Reese Rinaldi's levitation photography.
Reese Rinaldi's levitation photography.

Levitation Photography Produces Stunning Images

December 5, 2022

A lesson on “levitation photography” and subsequent assignment resulted in exceptional images captured and edited by Huntington High School students.

Jack Semelsberger's levitation photography.

Art teacher Pamela Piffard explained that “levitation photography encompasses any image featuring a person or object floating or flying. Defying the laws of gravity, these photographs seem to show subjects suspended [in] mid-air.”

Students learned that creating a surreal portrait exemplifies the creative process. The entire experience, from planning to set-up to shooting to processing is a methodical, creative endeavor.

“Levitation photos are a fun and not overly complicated style of photography,” Mrs. Piffard said. “But if you really want to create believable levitation shots, there are some tips and tricks that will really help.”

Here’s what students were told they needed to complete the assignment:

• Creativity and imagination

• Camera or camera phone

• A tripod

• A model

• A support (step stool, chair, person to lift, etc.)

• One photo of the background

• Four varied photos of the model in the exact same background in a levitating position without moving the camera between shots.

• Photoshop software

Mrs. Piffard showed students numerous sample images taken during the various steps. The teenagers were provided with technical details they needed for the shoot. For example, they were told to use a fast shutter speed; fast enough to freeze motion, such as 1/125th of a second or faster.

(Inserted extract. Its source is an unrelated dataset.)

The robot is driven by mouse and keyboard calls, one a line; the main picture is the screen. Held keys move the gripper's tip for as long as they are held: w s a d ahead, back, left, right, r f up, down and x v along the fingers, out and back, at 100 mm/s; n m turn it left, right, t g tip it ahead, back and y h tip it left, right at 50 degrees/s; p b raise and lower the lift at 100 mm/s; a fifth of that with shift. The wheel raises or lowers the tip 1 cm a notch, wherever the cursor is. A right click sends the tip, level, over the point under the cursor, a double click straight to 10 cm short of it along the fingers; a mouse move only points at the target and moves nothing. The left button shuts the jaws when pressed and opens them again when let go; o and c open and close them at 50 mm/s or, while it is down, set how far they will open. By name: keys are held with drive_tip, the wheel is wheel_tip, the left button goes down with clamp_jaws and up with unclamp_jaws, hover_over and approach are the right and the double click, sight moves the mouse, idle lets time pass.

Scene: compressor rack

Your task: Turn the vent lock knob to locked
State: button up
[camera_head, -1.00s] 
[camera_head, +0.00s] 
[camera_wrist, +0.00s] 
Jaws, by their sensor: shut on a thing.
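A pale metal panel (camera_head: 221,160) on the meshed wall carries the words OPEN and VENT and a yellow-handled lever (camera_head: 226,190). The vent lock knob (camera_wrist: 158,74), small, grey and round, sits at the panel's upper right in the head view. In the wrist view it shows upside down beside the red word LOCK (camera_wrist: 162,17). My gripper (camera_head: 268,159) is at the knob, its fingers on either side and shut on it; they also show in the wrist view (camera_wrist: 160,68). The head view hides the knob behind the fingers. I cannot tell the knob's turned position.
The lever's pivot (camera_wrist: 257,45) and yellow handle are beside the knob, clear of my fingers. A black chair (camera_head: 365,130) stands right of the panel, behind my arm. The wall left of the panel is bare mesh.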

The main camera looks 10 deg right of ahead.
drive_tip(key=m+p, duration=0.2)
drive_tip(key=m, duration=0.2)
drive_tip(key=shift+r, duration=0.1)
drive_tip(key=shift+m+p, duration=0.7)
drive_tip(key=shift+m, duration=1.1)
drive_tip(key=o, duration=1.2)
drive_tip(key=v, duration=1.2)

Aria Hannah's levitation photography.
Aria Hannah's levitation photography.

“Make sure your model makes contact with the environment in unique ways,” Mrs. Piffard told the students. “The idea is that if they’re floating up in the sky without any connection to the scene, it looks fake. But by making sure to get a shadow, reflection hand on the ground or even some hair failing it lets the viewer’s brain know ‘oh yeah, she’s there.’”

Students were told they should experiment “with supports of different shapes, sizes and angles. The universal key here is to get something with a low profile; think exercise bench. The less you have to take out, the easier it is.”

Students also learned about body language, the need to “get low,” weight distribution and clothing. “Don’t allow the model to look like they are just lying on the ground,” Mrs. Piffard said. “They need to be up high enough or you need to shoot from a low enough angle to make them look like they are really floating. Don’t let the shape of the support show. Drape something in front of it if needed. Don’t let the feet lie flat.”

For the assignment, students had to choose a model, find a location and choose a date and time for the shoot. They were

Students were asked to do the following:

• Shoot at least 10 images using two different set-ups/locations.

• For each set-up/location, students needed to have one photo of the background and four images of the person in varied levitation poses. “Don’t move the camera at all between shots,” Mrs. Piffard said.